The workforce of Greenback Tax Services employs associates stationed all over the world.  Having a staff that is completely virtual normally does not constitute the ability to offer employees a sense of culture and unity due to the fact that they do not interact in face-to-face communication processes that a normal “office experience” provides.

The McKeegan’s believe that just because their associates do not participate in the traditional work environment doesn’t mean they can’t create a sense of comradery and relationship building within their company.  They have used some interesting but practical installments to facilitate this development.

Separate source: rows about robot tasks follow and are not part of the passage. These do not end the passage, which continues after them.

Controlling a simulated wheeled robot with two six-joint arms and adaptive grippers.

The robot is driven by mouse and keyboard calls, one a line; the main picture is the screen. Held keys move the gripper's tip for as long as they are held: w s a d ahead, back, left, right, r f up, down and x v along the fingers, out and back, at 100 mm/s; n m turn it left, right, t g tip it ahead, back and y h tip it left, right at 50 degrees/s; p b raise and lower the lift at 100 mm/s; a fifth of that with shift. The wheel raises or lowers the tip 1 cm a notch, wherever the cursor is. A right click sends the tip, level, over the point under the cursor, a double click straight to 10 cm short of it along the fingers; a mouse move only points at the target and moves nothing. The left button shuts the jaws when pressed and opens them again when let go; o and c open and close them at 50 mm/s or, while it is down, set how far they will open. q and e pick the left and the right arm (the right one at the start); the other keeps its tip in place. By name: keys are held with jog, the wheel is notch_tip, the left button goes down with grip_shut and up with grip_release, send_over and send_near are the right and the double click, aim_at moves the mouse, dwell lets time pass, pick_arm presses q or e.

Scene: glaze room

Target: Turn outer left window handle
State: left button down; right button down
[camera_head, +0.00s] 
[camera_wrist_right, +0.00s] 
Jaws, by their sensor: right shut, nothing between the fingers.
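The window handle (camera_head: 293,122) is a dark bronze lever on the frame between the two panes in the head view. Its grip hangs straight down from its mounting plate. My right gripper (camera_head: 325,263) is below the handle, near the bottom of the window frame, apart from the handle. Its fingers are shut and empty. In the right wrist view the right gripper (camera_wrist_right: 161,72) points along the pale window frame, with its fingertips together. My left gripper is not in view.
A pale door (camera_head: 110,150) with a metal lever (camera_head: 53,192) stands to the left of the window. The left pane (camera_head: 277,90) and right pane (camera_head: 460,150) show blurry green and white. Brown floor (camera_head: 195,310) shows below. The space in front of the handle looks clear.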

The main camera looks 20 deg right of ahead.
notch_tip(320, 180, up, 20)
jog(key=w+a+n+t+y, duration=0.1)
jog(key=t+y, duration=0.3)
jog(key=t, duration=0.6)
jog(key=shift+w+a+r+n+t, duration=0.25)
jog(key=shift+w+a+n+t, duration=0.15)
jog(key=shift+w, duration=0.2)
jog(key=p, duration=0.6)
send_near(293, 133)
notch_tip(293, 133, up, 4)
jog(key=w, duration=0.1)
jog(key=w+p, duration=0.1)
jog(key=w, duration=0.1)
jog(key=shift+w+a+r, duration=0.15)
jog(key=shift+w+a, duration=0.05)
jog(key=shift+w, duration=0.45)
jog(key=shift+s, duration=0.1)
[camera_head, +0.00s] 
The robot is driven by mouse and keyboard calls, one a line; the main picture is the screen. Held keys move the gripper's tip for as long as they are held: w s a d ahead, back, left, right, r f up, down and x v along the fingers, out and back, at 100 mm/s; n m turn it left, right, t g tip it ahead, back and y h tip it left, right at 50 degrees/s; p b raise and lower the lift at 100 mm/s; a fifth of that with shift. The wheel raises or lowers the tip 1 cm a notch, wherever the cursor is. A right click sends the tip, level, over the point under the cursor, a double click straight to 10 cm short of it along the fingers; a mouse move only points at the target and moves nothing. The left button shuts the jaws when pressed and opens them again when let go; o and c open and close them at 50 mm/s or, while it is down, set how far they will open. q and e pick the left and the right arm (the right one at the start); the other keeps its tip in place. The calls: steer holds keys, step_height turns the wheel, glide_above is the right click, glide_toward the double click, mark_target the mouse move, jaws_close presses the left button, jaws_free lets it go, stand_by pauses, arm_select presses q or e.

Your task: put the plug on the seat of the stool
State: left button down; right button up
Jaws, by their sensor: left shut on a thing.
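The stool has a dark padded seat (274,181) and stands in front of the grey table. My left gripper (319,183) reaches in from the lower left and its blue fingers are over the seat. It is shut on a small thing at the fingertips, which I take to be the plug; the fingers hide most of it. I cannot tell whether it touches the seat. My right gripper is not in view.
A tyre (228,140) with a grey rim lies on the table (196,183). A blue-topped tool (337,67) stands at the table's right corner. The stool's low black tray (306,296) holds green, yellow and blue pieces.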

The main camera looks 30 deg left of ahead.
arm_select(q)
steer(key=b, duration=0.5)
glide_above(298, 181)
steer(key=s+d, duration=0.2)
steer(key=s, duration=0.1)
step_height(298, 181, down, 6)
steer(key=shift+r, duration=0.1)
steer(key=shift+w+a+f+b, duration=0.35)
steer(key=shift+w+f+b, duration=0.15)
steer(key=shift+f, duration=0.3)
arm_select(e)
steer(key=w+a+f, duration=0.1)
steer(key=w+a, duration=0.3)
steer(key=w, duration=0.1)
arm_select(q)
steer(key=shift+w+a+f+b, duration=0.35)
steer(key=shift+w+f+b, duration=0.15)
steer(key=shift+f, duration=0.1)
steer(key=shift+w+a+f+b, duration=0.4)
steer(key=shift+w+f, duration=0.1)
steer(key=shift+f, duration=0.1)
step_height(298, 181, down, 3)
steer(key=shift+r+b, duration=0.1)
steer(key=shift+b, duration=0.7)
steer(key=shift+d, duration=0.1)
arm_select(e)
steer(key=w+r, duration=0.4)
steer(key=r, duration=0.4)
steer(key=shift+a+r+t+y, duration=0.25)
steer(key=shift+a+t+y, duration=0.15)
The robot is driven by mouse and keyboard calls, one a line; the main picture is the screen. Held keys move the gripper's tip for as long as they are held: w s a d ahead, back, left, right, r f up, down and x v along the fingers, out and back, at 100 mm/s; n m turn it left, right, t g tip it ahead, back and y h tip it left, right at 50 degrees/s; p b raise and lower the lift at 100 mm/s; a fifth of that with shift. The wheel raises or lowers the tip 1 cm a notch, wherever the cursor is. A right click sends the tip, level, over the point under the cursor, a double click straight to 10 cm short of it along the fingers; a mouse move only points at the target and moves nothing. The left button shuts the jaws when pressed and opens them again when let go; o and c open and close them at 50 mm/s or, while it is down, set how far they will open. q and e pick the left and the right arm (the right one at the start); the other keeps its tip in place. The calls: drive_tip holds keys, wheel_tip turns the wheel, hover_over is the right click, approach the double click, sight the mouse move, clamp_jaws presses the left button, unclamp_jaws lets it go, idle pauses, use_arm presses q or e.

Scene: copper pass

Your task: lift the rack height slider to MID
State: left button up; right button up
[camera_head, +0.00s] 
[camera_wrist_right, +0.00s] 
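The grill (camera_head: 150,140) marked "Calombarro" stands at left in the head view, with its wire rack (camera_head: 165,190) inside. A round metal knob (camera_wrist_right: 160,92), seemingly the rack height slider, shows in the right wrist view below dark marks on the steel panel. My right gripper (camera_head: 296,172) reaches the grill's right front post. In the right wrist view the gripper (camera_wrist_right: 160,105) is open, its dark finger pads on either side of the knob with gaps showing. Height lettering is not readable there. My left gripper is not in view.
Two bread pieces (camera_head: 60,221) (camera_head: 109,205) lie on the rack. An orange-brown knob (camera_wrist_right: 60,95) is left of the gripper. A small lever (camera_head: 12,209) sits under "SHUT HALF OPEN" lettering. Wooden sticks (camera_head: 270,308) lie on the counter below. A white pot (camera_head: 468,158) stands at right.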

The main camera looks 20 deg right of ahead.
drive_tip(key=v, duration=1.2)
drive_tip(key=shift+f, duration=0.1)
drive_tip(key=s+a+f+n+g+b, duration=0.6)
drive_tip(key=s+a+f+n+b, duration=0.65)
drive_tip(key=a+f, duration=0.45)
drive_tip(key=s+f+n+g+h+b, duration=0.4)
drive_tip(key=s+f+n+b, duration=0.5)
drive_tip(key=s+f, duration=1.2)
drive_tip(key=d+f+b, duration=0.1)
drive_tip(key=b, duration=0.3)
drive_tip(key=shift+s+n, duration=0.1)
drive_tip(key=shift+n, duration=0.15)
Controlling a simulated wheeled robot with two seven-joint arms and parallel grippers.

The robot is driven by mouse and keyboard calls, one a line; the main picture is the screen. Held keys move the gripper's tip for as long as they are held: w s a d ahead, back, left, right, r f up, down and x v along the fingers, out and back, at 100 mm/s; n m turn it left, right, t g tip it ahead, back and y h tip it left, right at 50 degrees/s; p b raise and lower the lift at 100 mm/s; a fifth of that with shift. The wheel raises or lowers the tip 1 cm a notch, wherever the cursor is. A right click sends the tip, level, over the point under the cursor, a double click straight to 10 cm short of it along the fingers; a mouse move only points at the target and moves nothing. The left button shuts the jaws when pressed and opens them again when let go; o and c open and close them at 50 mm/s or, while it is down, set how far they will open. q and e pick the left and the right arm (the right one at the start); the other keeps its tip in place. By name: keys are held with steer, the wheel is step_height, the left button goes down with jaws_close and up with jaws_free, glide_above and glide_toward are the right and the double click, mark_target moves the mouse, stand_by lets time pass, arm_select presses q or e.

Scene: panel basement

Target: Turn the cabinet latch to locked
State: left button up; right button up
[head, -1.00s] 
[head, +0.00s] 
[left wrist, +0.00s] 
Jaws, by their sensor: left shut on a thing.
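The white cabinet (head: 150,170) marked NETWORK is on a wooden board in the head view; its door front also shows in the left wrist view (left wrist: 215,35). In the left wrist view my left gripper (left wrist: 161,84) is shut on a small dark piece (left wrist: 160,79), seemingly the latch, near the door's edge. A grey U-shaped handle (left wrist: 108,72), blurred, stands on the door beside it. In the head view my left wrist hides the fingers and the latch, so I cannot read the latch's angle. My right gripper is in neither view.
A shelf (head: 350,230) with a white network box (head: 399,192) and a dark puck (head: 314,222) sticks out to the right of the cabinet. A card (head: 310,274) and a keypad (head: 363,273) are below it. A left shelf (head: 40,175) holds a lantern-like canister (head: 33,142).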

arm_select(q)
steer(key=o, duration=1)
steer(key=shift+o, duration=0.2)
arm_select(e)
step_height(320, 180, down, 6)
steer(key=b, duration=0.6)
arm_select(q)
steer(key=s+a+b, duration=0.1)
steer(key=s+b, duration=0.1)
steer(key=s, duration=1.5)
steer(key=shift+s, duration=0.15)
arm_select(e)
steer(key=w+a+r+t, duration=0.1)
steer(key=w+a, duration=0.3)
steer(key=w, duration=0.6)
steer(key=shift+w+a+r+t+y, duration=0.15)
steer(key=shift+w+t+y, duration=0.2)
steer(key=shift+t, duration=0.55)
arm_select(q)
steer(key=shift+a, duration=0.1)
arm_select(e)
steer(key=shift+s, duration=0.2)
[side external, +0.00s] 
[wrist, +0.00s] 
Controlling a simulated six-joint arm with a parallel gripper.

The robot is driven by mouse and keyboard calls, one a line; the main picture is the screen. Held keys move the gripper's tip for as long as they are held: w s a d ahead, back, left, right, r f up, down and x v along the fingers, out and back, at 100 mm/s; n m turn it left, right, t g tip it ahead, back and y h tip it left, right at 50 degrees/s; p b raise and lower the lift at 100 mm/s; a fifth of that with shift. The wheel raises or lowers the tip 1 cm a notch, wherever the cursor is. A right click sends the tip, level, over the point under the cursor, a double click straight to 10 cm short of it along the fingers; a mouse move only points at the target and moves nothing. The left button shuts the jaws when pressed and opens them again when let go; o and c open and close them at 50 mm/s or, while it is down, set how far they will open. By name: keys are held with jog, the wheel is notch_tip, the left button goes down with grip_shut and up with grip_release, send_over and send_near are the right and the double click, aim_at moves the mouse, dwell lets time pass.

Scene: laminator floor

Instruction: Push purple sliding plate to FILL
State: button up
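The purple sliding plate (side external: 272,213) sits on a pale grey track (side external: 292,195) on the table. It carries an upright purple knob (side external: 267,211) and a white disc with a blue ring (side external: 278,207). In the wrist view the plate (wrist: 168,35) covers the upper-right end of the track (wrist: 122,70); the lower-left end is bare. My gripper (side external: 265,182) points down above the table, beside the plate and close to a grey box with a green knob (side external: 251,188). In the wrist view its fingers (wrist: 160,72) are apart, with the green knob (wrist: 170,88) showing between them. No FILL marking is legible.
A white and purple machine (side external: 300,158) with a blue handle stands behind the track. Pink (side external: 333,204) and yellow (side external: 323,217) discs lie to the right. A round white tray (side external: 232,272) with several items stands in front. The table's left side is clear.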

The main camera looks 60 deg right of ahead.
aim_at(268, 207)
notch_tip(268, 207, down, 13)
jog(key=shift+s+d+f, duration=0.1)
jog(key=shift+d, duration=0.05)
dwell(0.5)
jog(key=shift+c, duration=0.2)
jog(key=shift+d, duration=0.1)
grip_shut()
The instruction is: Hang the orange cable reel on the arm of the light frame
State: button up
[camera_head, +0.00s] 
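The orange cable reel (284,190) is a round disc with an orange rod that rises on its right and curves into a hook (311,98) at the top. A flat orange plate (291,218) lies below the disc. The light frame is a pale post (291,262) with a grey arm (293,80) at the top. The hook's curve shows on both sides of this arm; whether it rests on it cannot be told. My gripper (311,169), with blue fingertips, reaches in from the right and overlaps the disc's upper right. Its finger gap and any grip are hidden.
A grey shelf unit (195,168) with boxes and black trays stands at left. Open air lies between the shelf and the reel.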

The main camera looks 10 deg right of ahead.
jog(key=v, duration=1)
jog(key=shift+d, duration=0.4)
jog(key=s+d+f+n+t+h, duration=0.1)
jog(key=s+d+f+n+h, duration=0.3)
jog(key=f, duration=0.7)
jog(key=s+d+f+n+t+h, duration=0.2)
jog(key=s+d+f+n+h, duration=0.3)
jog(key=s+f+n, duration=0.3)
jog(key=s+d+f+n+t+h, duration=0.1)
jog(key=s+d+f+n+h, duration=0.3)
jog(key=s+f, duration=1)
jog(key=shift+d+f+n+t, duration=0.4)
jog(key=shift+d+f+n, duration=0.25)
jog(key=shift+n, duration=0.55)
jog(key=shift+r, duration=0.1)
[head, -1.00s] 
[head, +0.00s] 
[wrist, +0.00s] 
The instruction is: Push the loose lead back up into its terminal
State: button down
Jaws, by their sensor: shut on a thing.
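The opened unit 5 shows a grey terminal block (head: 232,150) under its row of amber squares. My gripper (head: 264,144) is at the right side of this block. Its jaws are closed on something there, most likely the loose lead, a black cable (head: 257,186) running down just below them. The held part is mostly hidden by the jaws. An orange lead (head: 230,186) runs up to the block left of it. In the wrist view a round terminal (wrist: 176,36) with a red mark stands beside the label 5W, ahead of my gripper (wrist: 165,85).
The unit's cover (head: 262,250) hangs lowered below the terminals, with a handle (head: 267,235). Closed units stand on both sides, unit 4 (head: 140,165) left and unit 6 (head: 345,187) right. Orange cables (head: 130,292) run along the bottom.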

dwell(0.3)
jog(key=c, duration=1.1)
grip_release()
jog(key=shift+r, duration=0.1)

  1. One installment in Greenback Tax Service’s internal build is something that they call a “virtual water cooler.”  The company uses two online database systems, Podio and NIng, which are an intricate part of each employee’s experience.  Within these systems, personal experiences are shared between one another as daily questions and discussion boards are created for employee participation.  These databases bring everyone together and let people connect on a personal level; much like the interactions that occur within closely knit office “families.”
  2. Another issue that the McKeegan’s found and addressed was the inability for virtual employment to establish employment principles, guidelines and a code of conduct for the associates to follow.  Using feedback from their team, the two established over thirty principles in which each employee must follow.  Once a month, through their online databases, they focus on a certain principle, which keeps these ideas fresh in the employee’s heads.  Focusing on these principles ensures that employees don’t lose pride or forget the importance and professionalism of their company is.
  3. Recognition is something that every employee, no matter what industry, strives on.  The lack of face-to-face contact constrains a manager the opportunity to recognize a job well done.  The McKeegan’s have introduced two practices to recognize star employee work.  “High Five Fridays” and “Best Practice Mondays” are two systems that facilitate recognition.  “High Five Fridays” posts the names of employees that have gone above and beyond quotas and exceptional work every Friday; “Best Practice Mondays” posts a case study of someone within the office that has innovated a process or experience.  These establishments give employees the credit they deserve along with creating a sense of community within the virtual employment team.
  4. Greenback Tax Services also encourages teamwork, acknowledging that employees are in different locations, time zones and environments.  This sense of teamwork can be seen in the proxies that are instituted which allow employees to brainstorm ideas and submit them for review by other employment.  This system brings employees together on the same projects while also establishing a sense on control within the business hierarchy.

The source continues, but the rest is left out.